Exercise instructions
Your task is to print all of the material verbatim.

(Records of robot episodes)
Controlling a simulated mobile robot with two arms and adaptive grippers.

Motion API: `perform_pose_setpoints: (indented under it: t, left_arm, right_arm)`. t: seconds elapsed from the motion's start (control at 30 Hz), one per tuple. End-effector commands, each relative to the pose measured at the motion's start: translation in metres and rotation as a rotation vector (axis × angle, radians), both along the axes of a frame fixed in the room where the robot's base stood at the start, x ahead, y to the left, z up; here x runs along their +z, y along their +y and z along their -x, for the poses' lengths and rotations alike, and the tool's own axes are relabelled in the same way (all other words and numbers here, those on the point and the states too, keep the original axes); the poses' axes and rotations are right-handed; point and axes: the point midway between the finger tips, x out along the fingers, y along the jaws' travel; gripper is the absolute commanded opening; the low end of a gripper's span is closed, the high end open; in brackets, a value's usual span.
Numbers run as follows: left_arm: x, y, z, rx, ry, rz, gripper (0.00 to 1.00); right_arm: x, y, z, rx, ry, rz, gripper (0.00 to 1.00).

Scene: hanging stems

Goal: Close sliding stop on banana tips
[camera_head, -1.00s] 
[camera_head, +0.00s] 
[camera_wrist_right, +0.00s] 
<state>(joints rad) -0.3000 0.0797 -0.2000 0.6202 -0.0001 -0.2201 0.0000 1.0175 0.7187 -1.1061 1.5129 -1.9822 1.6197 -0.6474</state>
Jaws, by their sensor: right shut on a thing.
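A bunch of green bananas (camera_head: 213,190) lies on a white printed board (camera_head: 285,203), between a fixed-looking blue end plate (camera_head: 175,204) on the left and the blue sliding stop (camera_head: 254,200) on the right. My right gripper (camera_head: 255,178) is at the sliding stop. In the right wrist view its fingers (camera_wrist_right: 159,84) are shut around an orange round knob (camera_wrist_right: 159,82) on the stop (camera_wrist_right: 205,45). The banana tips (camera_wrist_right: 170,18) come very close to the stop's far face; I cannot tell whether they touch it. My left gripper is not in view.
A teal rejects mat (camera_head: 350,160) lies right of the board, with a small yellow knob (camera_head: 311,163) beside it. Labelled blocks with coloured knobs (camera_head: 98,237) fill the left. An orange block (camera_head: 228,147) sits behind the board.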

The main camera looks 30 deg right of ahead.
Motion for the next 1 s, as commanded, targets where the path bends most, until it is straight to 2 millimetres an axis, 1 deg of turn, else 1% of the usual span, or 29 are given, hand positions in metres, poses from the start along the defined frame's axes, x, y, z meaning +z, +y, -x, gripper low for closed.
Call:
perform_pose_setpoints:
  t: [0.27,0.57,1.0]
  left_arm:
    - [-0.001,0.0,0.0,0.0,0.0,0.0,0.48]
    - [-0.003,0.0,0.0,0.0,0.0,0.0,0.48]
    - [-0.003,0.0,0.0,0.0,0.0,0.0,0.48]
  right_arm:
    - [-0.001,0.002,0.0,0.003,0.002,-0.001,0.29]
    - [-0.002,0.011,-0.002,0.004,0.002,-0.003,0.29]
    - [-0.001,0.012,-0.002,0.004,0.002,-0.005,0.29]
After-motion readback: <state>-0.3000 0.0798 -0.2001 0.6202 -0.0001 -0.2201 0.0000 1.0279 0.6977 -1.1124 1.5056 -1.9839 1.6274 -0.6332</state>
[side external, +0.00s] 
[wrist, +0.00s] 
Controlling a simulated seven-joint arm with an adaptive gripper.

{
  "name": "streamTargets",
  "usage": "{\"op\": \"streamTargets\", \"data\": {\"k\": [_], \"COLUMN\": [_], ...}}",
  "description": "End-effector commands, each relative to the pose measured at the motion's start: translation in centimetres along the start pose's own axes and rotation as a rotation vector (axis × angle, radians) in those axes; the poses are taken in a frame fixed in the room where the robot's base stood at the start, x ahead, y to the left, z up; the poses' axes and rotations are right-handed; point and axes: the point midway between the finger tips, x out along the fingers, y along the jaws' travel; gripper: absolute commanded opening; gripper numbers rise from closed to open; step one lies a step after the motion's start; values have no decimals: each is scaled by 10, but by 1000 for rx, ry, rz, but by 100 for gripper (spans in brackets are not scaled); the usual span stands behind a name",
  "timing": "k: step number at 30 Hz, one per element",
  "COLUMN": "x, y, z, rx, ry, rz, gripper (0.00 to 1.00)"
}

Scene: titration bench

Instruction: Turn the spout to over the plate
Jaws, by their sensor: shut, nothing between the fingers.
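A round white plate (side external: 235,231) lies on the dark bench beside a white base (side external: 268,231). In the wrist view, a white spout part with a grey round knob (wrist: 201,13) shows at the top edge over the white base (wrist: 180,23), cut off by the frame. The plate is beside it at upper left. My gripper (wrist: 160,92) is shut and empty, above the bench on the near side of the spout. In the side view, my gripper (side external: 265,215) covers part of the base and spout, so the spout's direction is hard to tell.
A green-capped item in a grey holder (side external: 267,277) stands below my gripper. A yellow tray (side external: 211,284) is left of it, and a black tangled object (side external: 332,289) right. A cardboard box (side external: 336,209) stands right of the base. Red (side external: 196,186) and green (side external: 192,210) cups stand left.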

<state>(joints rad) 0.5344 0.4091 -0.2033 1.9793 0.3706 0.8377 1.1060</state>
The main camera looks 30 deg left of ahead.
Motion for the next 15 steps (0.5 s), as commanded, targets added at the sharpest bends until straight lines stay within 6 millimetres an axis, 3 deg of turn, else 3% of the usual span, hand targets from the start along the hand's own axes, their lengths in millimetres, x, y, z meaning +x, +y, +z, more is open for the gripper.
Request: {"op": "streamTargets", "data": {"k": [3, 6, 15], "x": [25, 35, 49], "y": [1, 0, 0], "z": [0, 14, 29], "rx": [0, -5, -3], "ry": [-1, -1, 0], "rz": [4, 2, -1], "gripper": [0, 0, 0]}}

Correct response
Controlling a simulated mobile robot with two arms and adaptive grippers.

Motion API: `perform_pose_setpoints: (indented under it: t, left_arm, right_arm)`. t: seconds elapsed from the motion's start (control at 30 Hz), one per tuple. End-effector commands, each relative to the pose measured at the motion's start: translation in metres and rotation as a rotation vector (axis × angle, radians), both along the axes of a frame fixed in the room where the robot's base stood at the start, x ahead, y to the left, z up; here x runs along their +z, y along their +y and z along their -x, for the poses' lengths and rotations alike, and the tool's own axes are relabelled in the same way (all other words and numbers here, those on the point and the states too, keep the original axes); the poses' axes and rotations are right-handed; point and axes: the point midway between the finger tips, x out along the fingers, y along the jaws' travel; gripper is the absolute commanded opening; the low end of a gripper's span is closed, the high end open; in brackets, a value's usual span.
Numbers run as follows: left_arm: x, y, z, rx, ry, rz, gripper (0.00 to 1.00); right_arm: x, y, z, rx, ry, rz, gripper (0.00 to 1.00).

Scene: hanging stems

Goal: Close sliding stop on banana tips
[camera_head, -1.00s] 
[camera_head, +0.00s] 
[camera_wrist_right, +0.00s] 
<state>(joints rad) -0.3000 0.0797 -0.2000 0.6202 -0.0001 -0.2201 0.0000 1.0175 0.7187 -1.1061 1.5129 -1.9822 1.6197 -0.6474</state>
Jaws, by their sensor: right shut on a thing.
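A bunch of green bananas (camera_head: 213,190) lies on a white printed board (camera_head: 285,203), between a fixed-looking blue end plate (camera_head: 175,204) on the left and the blue sliding stop (camera_head: 254,200) on the right. My right gripper (camera_head: 255,178) is at the sliding stop. In the right wrist view its fingers (camera_wrist_right: 159,84) are shut around an orange round knob (camera_wrist_right: 159,82) on the stop (camera_wrist_right: 205,45). The banana tips (camera_wrist_right: 170,18) come very close to the stop's far face; I cannot tell whether they touch it. My left gripper is not in view.
A teal rejects mat (camera_head: 350,160) lies right of the board, with a small yellow knob (camera_head: 311,163) beside it. Labelled blocks with coloured knobs (camera_head: 98,237) fill the left. An orange block (camera_head: 228,147) sits behind the board.

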The main camera looks 30 deg right of ahead.
Motion for the next 1 s, as commanded, targets where the path bends most, until it is straight to 2 millimetres an axis, 1 deg of turn, else 1% of the usual span, or 29 are given, hand positions in metres, poses from the start along the defined frame's axes, x, y, z meaning +z, +y, -x, gripper low for closed.
Call:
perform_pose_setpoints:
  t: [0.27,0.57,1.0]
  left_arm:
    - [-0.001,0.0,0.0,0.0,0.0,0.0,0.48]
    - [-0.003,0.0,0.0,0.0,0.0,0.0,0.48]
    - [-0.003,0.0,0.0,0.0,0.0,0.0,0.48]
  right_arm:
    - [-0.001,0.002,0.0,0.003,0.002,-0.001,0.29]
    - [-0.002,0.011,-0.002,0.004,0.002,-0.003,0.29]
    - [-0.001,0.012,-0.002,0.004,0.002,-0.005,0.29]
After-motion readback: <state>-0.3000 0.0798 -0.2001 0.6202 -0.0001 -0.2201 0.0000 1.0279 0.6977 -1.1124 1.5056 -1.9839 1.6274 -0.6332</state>
[side external, +0.00s] 
[wrist, +0.00s] 
Controlling a simulated seven-joint arm with an adaptive gripper.

{
  "name": "streamTargets",
  "usage": "{\"op\": \"streamTargets\", \"data\": {\"k\": [_], \"COLUMN\": [_], ...}}",
  "description": "End-effector commands, each relative to the pose measured at the motion's start: translation in centimetres along the start pose's own axes and rotation as a rotation vector (axis × angle, radians) in those axes; the poses are taken in a frame fixed in the room where the robot's base stood at the start, x ahead, y to the left, z up; the poses' axes and rotations are right-handed; point and axes: the point midway between the finger tips, x out along the fingers, y along the jaws' travel; gripper: absolute commanded opening; gripper numbers rise from closed to open; step one lies a step after the motion's start; values have no decimals: each is scaled by 10, but by 1000 for rx, ry, rz, but by 100 for gripper (spans in brackets are not scaled); the usual span stands behind a name",
  "timing": "k: step number at 30 Hz, one per element",
  "COLUMN": "x, y, z, rx, ry, rz, gripper (0.00 to 1.00)"
}

Scene: titration bench

Instruction: Turn the spout to over the plate
Jaws, by their sensor: shut, nothing between the fingers.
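A round white plate (side external: 235,231) lies on the dark bench beside a white base (side external: 268,231). In the wrist view, a white spout part with a grey round knob (wrist: 201,13) shows at the top edge over the white base (wrist: 180,23), cut off by the frame. The plate is beside it at upper left. My gripper (wrist: 160,92) is shut and empty, above the bench on the near side of the spout. In the side view, my gripper (side external: 265,215) covers part of the base and spout, so the spout's direction is hard to tell.
A green-capped item in a grey holder (side external: 267,277) stands below my gripper. A yellow tray (side external: 211,284) is left of it, and a black tangled object (side external: 332,289) right. A cardboard box (side external: 336,209) stands right of the base. Red (side external: 196,186) and green (side external: 192,210) cups stand left.

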<state>(joints rad) 0.5344 0.4091 -0.2033 1.9793 0.3706 0.8377 1.1060</state>
The main camera looks 30 deg left of ahead.
Motion for the next 15 steps (0.5 s), as commanded, targets added at the sharpest bends until straight lines stay within 6 millimetres an axis, 3 deg of turn, else 3% of the usual span, hand targets from the start along the hand's own axes, their lengths in millimetres, x, y, z meaning +x, +y, +z, more is open for the gripper.
Request: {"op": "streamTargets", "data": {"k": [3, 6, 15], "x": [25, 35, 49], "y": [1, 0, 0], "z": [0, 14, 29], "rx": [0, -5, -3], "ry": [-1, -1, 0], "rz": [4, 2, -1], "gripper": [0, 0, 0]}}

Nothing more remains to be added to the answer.